══ Recorded information ══

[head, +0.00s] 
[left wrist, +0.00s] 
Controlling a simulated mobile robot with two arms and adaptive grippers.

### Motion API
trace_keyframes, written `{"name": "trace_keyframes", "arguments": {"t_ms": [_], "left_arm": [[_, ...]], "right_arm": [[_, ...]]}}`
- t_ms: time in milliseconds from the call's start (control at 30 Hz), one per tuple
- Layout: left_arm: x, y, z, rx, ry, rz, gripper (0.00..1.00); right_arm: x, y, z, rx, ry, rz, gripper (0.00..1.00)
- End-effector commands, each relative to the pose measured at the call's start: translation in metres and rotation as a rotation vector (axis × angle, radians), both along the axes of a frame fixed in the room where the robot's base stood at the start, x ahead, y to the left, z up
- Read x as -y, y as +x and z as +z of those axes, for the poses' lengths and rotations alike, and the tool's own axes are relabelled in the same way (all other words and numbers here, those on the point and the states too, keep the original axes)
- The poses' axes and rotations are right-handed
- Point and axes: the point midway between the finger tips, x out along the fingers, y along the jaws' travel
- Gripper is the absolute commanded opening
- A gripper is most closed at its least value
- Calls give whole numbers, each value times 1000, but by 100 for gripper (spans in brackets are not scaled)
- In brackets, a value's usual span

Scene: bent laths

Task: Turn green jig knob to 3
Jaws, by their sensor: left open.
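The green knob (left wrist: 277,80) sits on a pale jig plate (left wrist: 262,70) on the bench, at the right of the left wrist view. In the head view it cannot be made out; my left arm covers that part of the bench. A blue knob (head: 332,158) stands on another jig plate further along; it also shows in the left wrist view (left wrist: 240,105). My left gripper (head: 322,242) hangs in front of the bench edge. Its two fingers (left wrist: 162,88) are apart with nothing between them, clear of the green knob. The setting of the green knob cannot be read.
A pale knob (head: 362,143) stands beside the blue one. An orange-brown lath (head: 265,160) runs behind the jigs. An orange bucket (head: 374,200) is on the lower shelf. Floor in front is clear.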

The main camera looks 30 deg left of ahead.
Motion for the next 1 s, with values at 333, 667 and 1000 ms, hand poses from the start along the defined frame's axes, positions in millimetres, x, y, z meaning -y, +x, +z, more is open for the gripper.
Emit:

═══

* Stated exercise
Return all of the data word for word.

* The solution
[head, +0.00s] 
[left wrist, +0.00s] 
Controlling a simulated mobile robot with two arms and adaptive grippers.

### Motion API
trace_keyframes, written `{"name": "trace_keyframes", "arguments": {"t_ms": [_], "left_arm": [[_, ...]], "right_arm": [[_, ...]]}}`
- t_ms: time in milliseconds from the call's start (control at 30 Hz), one per tuple
- Layout: left_arm: x, y, z, rx, ry, rz, gripper (0.00..1.00); right_arm: x, y, z, rx, ry, rz, gripper (0.00..1.00)
- End-effector commands, each relative to the pose measured at the call's start: translation in metres and rotation as a rotation vector (axis × angle, radians), both along the axes of a frame fixed in the room where the robot's base stood at the start, x ahead, y to the left, z up
- Read x as -y, y as +x and z as +z of those axes, for the poses' lengths and rotations alike, and the tool's own axes are relabelled in the same way (all other words and numbers here, those on the point and the states too, keep the original axes)
- The poses' axes and rotations are right-handed
- Point and axes: the point midway between the finger tips, x out along the fingers, y along the jaws' travel
- Gripper is the absolute commanded opening
- A gripper is most closed at its least value
- Calls give whole numbers, each value times 1000, but by 100 for gripper (spans in brackets are not scaled)
- In brackets, a value's usual span

Scene: bent laths

Task: Turn green jig knob to 3
Jaws, by their sensor: left open.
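The green knob (left wrist: 277,80) sits on a pale jig plate (left wrist: 262,70) on the bench, at the right of the left wrist view. In the head view it cannot be made out; my left arm covers that part of the bench. A blue knob (head: 332,158) stands on another jig plate further along; it also shows in the left wrist view (left wrist: 240,105). My left gripper (head: 322,242) hangs in front of the bench edge. Its two fingers (left wrist: 162,88) are apart with nothing between them, clear of the green knob. The setting of the green knob cannot be read.
A pale knob (head: 362,143) stands beside the blue one. An orange-brown lath (head: 265,160) runs behind the jigs. An orange bucket (head: 374,200) is on the lower shelf. Floor in front is clear.

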The main camera looks 30 deg left of ahead.
Motion for the next 1 s, with values at 333, 667 and 1000 ms, hand poses from the start along the defined frame's axes, positions in millimetres, x, y, z meaning -y, +x, +z, more is open for the gripper.
Emit:

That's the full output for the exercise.